Lo studio riserva sorprese nel mercato del lavoro, dove un immigrato guadagna 20% meno rispetto al lavoratore autoctono. Questa differenza si accorcia sul lungo periodo ma è destinata a perdurare: dopo 20 anni la differenza resiste al 5%.
Le politiche di accoglienza possono facilitare l’ingresso dei rifugiati in campo economico, come spiega Spilimbergo: “I rifugiati dipendono molto dai benefici sociali ed è per questo che gli Stati devono facilitare l'entra nel mercato del lavoro, riducendo - ad esempio - le restrizioni e riconoscendo i titoli di studio. Il settore che offre maggiore opportunità è quello delle micro imprese. Una integrazione veloce significa abbassare i costi d’accoglienza verso nuova forza lavoro ma anche verso persone in grado di creare nuovi mercati”.
Quello che è certo è che gli immigrati non saranno i salvatori del sistema previdenziale e pensionistico di un Paese.
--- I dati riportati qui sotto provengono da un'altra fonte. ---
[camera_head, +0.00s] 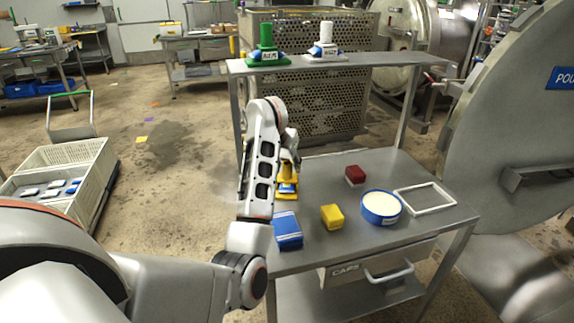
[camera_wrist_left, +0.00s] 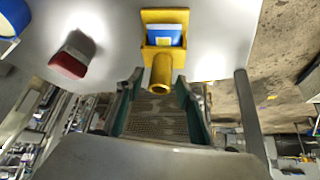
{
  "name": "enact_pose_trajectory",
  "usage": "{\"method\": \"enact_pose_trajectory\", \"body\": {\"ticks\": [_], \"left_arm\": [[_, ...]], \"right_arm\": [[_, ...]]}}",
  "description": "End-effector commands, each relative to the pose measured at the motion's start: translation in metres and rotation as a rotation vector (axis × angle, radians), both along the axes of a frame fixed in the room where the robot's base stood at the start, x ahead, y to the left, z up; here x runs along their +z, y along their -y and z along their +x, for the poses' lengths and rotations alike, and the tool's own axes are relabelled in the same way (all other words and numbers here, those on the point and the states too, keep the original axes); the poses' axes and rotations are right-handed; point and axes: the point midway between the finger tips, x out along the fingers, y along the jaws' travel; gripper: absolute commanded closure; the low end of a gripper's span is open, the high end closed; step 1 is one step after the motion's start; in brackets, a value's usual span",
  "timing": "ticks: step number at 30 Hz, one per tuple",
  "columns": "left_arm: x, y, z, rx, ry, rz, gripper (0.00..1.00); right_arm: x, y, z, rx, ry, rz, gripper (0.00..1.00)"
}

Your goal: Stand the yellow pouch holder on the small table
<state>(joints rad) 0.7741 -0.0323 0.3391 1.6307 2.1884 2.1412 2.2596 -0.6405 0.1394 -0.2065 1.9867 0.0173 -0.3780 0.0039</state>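The yellow pouch holder (camera_head: 287,189) stands upright on the grey metal table (camera_head: 330,245) near its left edge, with a blue-and-white pouch in it. In the left wrist view, the holder (camera_wrist_left: 150,18) shows its base, the pouch (camera_wrist_left: 164,36) and its round post (camera_wrist_left: 161,70). My left gripper (camera_head: 290,155) is at the holder's post, partly hidden by my arm in the head view. In the left wrist view, its green-padded fingers (camera_wrist_left: 159,82) are apart, one on each side of the post, with visible gaps. My right gripper is not in view.
A blue box (camera_head: 287,232), yellow block (camera_head: 332,217), red block (camera_head: 355,174), blue-rimmed round tub (camera_head: 381,208) and white frame (camera_head: 425,199) lie on the table. Green (camera_head: 267,45) and white (camera_head: 326,42) holders stand on the raised shelf (camera_head: 385,60). A large round door (camera_head: 520,130) is at right.

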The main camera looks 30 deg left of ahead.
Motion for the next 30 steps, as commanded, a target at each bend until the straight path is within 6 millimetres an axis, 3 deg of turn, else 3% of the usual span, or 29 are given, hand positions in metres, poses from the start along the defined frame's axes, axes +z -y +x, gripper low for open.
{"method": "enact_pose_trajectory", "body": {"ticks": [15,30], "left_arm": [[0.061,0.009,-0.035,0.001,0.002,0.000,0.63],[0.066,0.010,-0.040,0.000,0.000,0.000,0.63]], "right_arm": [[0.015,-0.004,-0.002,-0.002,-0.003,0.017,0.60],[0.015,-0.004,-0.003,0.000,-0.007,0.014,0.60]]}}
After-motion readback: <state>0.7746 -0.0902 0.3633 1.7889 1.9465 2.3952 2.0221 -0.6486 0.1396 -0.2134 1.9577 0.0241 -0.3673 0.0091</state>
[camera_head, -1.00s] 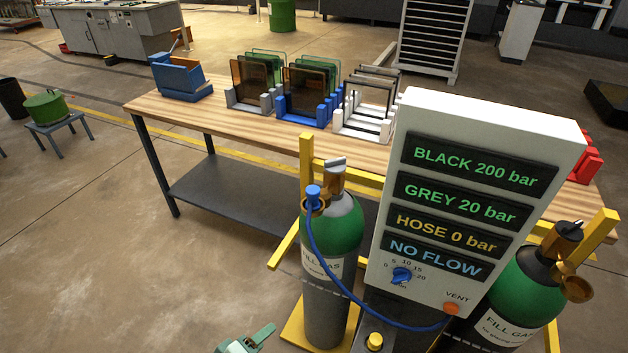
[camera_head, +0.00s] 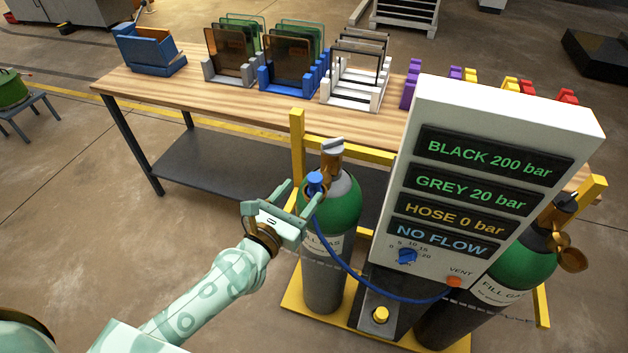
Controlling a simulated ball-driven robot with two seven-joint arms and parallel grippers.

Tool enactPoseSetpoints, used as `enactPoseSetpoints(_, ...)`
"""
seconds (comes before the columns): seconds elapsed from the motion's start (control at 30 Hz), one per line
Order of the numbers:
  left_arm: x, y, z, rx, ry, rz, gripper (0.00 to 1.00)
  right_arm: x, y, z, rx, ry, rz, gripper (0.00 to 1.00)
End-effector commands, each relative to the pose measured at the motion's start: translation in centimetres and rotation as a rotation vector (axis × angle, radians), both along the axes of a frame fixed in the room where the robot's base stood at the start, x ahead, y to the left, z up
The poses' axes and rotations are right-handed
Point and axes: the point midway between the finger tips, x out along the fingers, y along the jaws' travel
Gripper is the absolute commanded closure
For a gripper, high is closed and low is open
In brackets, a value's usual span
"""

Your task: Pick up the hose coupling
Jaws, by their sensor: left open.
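The blue hose coupling (camera_head: 315,183) sits on the valve of the grey gas cylinder with the green shoulder (camera_head: 344,205). A blue hose (camera_head: 345,266) hangs from it and runs to the base of the white panel (camera_head: 490,150). My left gripper (camera_head: 299,198) is open, its fingers pointing up and right, just left of the coupling. One finger partly overlaps the coupling's lower area; I cannot tell whether they touch. My right gripper is not in view.
Behind is a wooden bench (camera_head: 205,102) with slotted holders and plates. Open floor lies to the left.

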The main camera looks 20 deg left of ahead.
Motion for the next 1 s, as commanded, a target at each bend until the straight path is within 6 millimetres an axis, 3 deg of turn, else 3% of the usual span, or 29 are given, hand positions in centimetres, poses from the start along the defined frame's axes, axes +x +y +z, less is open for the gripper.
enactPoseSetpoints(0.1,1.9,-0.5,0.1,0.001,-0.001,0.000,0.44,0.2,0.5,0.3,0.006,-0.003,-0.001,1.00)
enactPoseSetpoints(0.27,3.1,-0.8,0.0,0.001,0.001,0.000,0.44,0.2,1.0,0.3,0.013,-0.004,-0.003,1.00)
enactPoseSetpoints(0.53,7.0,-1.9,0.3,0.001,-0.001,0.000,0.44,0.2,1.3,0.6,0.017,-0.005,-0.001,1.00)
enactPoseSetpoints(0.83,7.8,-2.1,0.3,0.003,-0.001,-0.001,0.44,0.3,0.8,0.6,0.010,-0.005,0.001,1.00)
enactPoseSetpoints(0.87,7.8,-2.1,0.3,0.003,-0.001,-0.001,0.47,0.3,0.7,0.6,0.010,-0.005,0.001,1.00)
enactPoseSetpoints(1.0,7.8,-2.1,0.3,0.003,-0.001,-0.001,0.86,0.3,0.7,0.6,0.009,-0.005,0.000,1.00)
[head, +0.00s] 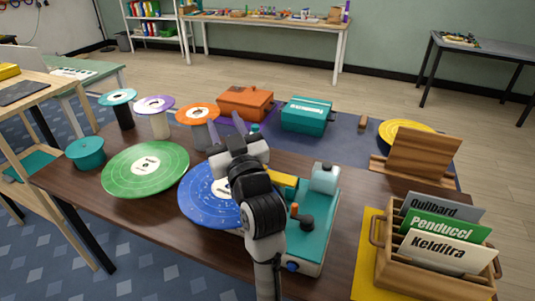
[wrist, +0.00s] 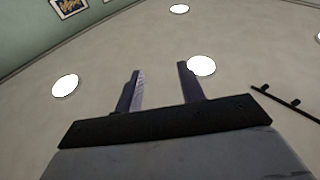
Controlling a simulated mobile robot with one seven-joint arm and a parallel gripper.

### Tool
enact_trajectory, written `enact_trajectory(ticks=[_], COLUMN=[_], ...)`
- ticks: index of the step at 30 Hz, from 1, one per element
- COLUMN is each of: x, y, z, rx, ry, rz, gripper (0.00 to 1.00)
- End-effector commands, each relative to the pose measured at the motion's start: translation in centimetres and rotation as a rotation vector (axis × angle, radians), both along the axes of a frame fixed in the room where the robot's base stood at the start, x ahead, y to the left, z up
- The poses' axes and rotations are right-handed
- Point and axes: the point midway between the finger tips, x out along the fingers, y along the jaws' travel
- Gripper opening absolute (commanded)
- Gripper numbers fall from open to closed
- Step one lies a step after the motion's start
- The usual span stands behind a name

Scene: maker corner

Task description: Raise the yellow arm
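The yellow arm (head: 284,181) shows in the head view as a short yellow piece at the back of the teal record player (head: 318,222), partly hidden behind my own arm. Its full length and tilt cannot be told. A blue record (head: 203,192) lies at the player's left, partly covered by my arm. My gripper (head: 228,124) is raised above the table, left of the yellow arm, with its fingers pointing up and away. In the wrist view my gripper (wrist: 162,85) has its two fingers apart with nothing between them, facing the ceiling.
A green record (head: 145,168) lies left on the brown table (head: 75,197). Spools with coloured discs, an orange box (head: 245,103) and a teal box (head: 307,114) stand behind. At right are a wooden stand (head: 422,155) and a wooden crate (head: 415,279) with labelled sleeves.

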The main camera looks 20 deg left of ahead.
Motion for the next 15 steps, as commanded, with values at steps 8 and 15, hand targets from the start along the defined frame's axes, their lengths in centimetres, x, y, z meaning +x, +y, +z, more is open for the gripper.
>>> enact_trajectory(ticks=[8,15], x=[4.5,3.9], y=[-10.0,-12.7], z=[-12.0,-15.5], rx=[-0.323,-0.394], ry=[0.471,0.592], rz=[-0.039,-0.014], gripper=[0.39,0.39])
La vera opportunità arriva dal valore che il loro lavoro può produrre: “Gli immigrati creano un propria domanda, offrono delle competenze complementari e sviluppano nuovi attività”. In Israele, gli immigrati ebrei provenienti dalla Russa hanno dato vita all’industria dell’hitech, mentre negli Stati Uniti i messicani hanno rilanciato l’industria tessile.
Ultima aspetto trattato da Spilimbergo è quello fiscale: “Il calcolo del costo fiscale degli immigrati è complicato ma alla fine possiamo affermare che il loro impatto fiscale è relativo perché immigrati sono per lo più giovani e rappresentano forza lavoro”.